Supply Chain Synchronization
Execution of the final phase in supply chain evolution involves ‘synchronizing the supply chain’ and bringing value back inside the four walls of the organization by controlling the software solutions directing and ultimately being utilized by the commodity components of the supply chain. By allowing 3PLs to retain order and warehouse management components they are also allowed to retain ‘value’ and increase the dependency upon them.
In order to completely own the supply chain value, the CSP should begin ‘synchronizing’ its technology solutions into the supply chain environments. By deploying a net-centric distributed order and eventually, warehouse management solution, a service provider is empowered with complete inventory visibility across multiple 3PL partners, resellers, vendors, distributors and partners anywhere on the globe and reduction of the huge on-hand inventory quantities with just-in-time inventory planning (many CSPs still currently ‘rent’ up to $20MM in capital from a 3PL partner to purchase inventory that the CSP is ultimately responsible for – there is no risk to the partner. The CSP also pays good interest rates to the 3PL for this service) that allows drastic reductions in capital held hostage with 3PL partners because actual inventory numbers are not known, the 3PL partners are not efficient enough and therefore accurate forecasting cannot be planned.

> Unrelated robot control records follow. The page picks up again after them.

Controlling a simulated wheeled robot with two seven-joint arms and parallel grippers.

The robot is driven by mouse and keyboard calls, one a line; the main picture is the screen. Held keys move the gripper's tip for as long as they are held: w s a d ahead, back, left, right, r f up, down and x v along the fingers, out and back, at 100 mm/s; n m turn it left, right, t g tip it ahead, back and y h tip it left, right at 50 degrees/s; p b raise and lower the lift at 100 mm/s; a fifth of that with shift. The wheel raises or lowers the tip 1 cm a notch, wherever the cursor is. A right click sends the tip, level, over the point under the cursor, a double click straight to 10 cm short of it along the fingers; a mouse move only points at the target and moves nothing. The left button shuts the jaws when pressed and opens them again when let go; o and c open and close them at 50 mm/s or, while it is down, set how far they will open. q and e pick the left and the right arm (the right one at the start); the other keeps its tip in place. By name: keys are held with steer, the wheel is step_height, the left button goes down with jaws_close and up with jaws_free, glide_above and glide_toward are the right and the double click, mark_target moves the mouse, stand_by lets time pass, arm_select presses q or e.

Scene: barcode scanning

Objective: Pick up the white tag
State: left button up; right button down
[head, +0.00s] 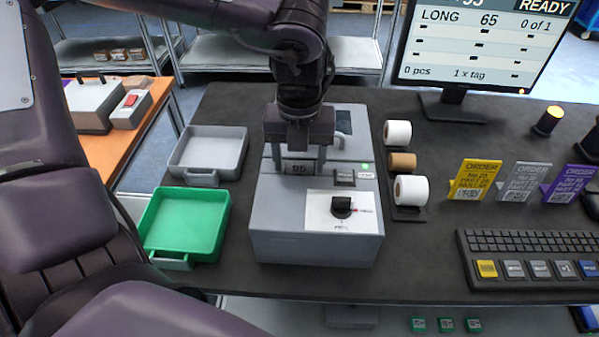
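A grey machine (277,218) stands on the dark table. A small pale plate (297,168) with dark digits, perhaps 65 or 95, shows on its top towards the back. This may be the white tag, but it looks greyish in shadow and I cannot be sure. My left gripper (299,167) points down over the machine, its two fingers apart, one on each side of the plate. I see no clear contact with it. The gripper body hides what lies just behind. My right gripper is not in view.
A green tray (152,222) and a grey tray (236,157) stand left of the machine. Paper rolls (411,190), order cards (474,180), a keyboard (530,243) and a monitor (470,45) are to the right. The machine's front bears a white panel with a black knob (342,206).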

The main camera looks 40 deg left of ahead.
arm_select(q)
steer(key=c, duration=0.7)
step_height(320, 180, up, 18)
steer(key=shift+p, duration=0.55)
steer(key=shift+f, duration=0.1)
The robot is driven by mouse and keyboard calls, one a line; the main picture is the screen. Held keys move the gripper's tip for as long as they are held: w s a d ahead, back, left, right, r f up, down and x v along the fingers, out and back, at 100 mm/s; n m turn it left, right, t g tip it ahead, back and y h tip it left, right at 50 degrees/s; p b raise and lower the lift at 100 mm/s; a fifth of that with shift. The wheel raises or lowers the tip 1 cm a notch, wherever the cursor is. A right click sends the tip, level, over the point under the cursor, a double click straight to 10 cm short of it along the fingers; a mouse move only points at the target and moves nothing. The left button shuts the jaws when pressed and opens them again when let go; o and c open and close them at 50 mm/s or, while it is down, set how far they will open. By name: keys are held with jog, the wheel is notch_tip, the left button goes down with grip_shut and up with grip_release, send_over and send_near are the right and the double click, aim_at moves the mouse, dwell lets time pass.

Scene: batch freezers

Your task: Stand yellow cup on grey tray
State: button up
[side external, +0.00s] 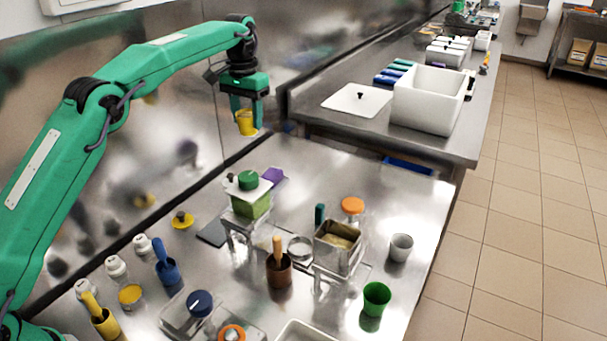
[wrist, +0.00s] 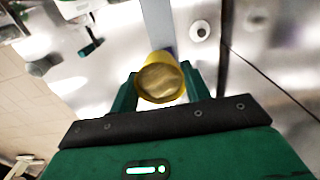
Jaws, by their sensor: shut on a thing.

The ability to multi-source fulfillment that this model provides has many other benefits as well:
- No longer dependent upon a single point of failure in the supply chain – multiple sources for fulfillment mean less downtime and backlogs to customers
- Allows organization to push down requirements to it’s suppliers / partners and eliminate those partners that cannot meet organizational standards (Wal-Mart continues to be the leading example of this methodology today)
- Receive ‘commodity’ services from 3PL and carrier partners such as backorder, shipment and delivery notification allowing the organization to make operational decisions based upon that data
- Ability to control the software and associated operating procedures used by supply chain partners thus driving up efficiency and driving down cost to an even higher degree.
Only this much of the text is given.